The Maine Chapter of the Freedom From Religion Foundation is appalled by the Supreme Court’s recent decision in Fulton v. Philadelphia that grants religious privilege to Catholic Social Services at the expense of the LGBTQ community.
Philadelphia did not renew its contract with CSS because it violated the city’s anti-discrimination policy by refusing to place foster children with same-sex couples. Catholic Social Services sued, claiming religious freedom allows them to provide foster care placements and violate the city’s anti-discrimination laws.
Many conservatives hoped, and liberals feared, the Fulton decision would allow religious organizations to discriminate against anyone based on religious beliefs. However, the Court sidestepped the most crucial question the suit raised: Does religious belief take precedence over civil law?
Instead of answering the question, the Court narrowly focused on a provision in the city’s contract with CSS. Chief Justice John Roberts concluded the city violated Catholic Social Services’ religious freedom by including a provision allowing discretionary exceptions to the city’s nondiscrimination rules. Roberts claims the decision would only apply to this particular case based narrowly on the specific language in the contract. However, claiming limited applicability of a Supreme Court narrow decision has rarely proven to be the case.
Burwell v. Hobby Lobby (2013) asked, “Does the Religious Freedom Restoration Act of 1993 allow a for-profit company to deny its employees health coverage of contraception to which the employees would otherwise be entitled based on the religious objections of the company’s owners?” The Court decided yes, it did, but claimed the decision would have limited impact because the ruling only applied to privately held, for-profit corporations. Yet, the very next day, Wheaton College in Illinois, an evangelical nonprofit that is not privately held, was allowed to deny its employees contraception health coverage.

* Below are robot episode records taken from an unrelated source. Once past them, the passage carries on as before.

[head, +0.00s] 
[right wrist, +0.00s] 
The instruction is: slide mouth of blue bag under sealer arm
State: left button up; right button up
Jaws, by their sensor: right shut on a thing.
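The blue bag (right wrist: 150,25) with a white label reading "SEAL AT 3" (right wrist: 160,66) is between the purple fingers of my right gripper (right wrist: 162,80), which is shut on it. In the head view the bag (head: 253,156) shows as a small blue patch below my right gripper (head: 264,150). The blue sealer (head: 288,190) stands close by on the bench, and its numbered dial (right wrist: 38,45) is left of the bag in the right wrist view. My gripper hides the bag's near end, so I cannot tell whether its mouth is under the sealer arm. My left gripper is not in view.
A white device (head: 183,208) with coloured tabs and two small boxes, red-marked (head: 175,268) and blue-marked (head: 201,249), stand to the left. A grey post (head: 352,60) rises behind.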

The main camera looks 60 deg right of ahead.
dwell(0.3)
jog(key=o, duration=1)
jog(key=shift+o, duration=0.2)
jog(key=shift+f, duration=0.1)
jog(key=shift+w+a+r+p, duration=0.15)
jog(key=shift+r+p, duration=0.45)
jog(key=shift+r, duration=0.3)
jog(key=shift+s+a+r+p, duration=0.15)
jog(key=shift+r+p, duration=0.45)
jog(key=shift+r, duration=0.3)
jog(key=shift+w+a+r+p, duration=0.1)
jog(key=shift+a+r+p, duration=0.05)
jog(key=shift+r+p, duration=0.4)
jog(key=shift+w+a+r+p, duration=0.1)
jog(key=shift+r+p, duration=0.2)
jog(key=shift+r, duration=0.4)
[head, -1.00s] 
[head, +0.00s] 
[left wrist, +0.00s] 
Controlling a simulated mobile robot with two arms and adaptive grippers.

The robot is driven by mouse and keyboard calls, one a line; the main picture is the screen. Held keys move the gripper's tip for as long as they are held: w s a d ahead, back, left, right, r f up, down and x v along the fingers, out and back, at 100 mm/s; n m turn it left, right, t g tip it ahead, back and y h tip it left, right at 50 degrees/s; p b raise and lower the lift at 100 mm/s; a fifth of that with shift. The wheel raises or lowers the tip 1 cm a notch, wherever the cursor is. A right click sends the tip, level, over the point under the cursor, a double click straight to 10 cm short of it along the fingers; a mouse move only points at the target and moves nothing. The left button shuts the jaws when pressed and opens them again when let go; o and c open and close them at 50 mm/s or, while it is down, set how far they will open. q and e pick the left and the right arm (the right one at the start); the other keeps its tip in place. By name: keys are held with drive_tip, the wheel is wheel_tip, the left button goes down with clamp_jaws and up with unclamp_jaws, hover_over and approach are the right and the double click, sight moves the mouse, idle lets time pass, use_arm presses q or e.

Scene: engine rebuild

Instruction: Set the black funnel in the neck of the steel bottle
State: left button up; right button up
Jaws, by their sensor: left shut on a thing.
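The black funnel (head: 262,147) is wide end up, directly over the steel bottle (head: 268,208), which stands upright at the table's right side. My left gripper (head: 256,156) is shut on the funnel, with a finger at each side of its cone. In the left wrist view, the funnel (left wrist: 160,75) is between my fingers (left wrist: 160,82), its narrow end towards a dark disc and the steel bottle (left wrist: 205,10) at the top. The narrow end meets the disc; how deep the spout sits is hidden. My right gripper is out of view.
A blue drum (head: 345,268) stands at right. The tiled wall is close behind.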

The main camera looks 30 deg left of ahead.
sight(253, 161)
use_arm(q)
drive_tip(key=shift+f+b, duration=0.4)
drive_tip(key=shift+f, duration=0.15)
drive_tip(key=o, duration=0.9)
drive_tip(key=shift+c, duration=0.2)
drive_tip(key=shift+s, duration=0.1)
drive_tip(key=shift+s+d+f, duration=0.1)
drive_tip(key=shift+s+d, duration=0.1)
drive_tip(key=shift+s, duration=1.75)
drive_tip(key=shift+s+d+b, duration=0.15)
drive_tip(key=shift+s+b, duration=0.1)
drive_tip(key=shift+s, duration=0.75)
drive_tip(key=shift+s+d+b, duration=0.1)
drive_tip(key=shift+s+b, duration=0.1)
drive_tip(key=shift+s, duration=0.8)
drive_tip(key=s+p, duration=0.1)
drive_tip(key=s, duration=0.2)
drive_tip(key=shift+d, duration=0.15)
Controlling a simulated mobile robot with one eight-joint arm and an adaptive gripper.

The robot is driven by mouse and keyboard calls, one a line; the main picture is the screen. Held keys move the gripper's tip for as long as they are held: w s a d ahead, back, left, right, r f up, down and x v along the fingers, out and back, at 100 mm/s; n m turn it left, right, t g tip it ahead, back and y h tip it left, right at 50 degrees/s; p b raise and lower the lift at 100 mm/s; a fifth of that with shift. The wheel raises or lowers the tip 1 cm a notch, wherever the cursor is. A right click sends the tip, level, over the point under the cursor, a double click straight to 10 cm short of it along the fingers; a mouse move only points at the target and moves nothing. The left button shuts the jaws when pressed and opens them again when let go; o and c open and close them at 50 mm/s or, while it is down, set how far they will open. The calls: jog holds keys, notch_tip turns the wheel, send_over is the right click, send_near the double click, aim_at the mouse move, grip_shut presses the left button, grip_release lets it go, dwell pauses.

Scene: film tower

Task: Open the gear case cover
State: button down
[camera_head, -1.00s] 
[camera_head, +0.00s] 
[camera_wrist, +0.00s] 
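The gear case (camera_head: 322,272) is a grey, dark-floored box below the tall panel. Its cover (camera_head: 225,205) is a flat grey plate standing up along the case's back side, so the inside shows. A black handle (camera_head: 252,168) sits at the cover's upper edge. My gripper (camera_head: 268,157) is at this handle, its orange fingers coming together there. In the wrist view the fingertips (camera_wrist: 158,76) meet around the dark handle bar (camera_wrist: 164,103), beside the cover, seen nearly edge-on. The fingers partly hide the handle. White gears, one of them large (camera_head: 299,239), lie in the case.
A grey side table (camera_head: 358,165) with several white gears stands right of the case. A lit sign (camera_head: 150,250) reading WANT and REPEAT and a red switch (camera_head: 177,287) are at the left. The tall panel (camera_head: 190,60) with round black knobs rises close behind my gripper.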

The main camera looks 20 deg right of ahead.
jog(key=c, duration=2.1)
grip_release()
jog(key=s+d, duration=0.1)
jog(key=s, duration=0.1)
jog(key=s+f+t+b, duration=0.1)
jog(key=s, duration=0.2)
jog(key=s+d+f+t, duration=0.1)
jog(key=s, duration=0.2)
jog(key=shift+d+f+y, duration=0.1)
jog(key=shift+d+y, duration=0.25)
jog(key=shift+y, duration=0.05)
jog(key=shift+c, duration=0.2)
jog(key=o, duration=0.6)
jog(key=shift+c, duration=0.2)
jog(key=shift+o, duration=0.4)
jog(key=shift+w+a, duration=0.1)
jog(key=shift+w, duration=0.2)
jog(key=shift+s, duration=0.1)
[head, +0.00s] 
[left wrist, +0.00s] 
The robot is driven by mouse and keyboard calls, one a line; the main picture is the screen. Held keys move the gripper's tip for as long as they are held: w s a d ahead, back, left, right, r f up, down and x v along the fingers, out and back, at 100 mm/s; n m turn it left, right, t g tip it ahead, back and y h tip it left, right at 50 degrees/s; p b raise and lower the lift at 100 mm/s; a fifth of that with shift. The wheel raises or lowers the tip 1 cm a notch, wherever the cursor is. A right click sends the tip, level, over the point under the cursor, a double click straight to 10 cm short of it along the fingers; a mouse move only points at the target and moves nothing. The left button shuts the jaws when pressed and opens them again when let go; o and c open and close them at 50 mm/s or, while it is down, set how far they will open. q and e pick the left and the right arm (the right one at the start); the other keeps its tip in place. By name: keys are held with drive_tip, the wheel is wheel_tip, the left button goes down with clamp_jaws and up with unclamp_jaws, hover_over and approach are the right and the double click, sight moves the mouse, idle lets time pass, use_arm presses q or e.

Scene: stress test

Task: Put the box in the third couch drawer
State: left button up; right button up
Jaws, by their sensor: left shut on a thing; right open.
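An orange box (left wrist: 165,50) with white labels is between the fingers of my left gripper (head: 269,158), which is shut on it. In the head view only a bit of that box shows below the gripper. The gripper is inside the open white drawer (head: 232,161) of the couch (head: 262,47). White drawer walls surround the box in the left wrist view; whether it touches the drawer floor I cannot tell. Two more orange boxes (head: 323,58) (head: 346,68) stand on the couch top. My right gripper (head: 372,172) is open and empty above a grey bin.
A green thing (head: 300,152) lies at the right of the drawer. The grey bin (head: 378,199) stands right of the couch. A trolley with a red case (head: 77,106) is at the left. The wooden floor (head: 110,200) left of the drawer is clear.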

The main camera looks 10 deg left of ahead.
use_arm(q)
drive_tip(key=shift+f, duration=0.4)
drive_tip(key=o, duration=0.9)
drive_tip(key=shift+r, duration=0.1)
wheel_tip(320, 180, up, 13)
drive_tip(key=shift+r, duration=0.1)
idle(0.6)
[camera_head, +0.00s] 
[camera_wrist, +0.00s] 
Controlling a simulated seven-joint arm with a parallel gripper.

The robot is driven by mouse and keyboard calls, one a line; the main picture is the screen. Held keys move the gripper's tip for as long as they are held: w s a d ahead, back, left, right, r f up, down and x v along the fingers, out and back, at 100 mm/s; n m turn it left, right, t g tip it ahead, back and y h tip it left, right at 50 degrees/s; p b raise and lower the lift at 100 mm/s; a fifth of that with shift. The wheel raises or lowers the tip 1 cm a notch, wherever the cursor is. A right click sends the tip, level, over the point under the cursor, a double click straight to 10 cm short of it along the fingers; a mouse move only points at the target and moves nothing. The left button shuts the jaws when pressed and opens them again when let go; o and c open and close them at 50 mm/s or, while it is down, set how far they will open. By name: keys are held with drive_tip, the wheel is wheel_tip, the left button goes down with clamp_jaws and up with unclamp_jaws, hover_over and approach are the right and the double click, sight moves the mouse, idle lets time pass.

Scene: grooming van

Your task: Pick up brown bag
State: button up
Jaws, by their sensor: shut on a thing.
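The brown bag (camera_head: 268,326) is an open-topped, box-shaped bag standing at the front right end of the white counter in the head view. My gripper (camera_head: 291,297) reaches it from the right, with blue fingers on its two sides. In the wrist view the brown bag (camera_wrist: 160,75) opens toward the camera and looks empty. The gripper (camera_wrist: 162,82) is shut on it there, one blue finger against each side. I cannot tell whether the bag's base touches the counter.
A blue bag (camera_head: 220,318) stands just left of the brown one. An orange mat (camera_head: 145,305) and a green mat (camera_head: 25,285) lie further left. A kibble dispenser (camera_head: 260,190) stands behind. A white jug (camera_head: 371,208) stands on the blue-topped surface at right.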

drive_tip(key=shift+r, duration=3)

Justice Sotomayor dissented. She wrote, “Today’s injunction thus risks depriving hundreds of Wheaton’s employees and students of their legal entitlement to contraceptive coverage. In addition, because Wheaton is materially indistinguishable from other non-profits that object to the government’s accommodation, the issuance of an injunction, in this case, will presumably entitle hundreds or thousands of other objectors to the same remedy.”
“Though (the Fulton) ruling was limited to the facts of this specific case, it still demonstrates an alarming trend among justices of the court in their willingness to expand privileges to Christians,” says FFRF Legal Director Rebecca Markert.
The conservative justices are willing to expand religious privilege to Christians. They just haven’t figured out how to reinterpret the Constitution and prior court decisions in a way that gives license to Christians without granting that same right to everyone else.
Reynolds v. United States (1878) established action taken on religious beliefs is unconstitutional if it violates established laws. “Laws are made for the government of actions, and while they cannot interfere with (religious beliefs), they may with practices.” The Court asked: “Suppose one believed that human sacrifices were a necessary part of religious worship; would it be seriously contended that the civil government (should not) interfere to prevent a sacrifice?” Making religious belief superior to established law would allow every citizen to become a law unto himself.”
Employment Division v. Smith (1990) established action taken based on religious beliefs must follow the law, so long as the rule applies equally to religious and secular actors. The Fulton plaintiffs explicitly ask the Court to overturn Smith.
These two cases established actions taken on religious beliefs are unconstitutional if they violate laws applied equally to religious and secular action. Justice Amy Coney Barrett would love to overturn Reynolds and Smith because it would encourage religious organizations to sue for religious privilege and win. The problem is courts could see a considerable increase in religious freedom cases such as Newman v. Piggie Park Enterprises (1968). The owner of Piggie Park claimed serving Black people violated his religious beliefs that “compel him to oppose any integration of the races.” The Court deemed the case frivolous but did not treat the similar Masterpiece Cakeshop vs. Colorado Civil Rights (2018) case as frivolous. The cake shop’s Christian owner claimed serving LGBT people violated his religious freedom. By not ruling this case as frivolous, the Court showed its willingness to entertain granting Christian plaintiffs religious privilege.
The question — Does religious belief take precedence over civil law — has not been answered yet because the Court consistently skirts the issue. One day the Court will answer the question. That answer will determine if America is a democracy or a theocracy.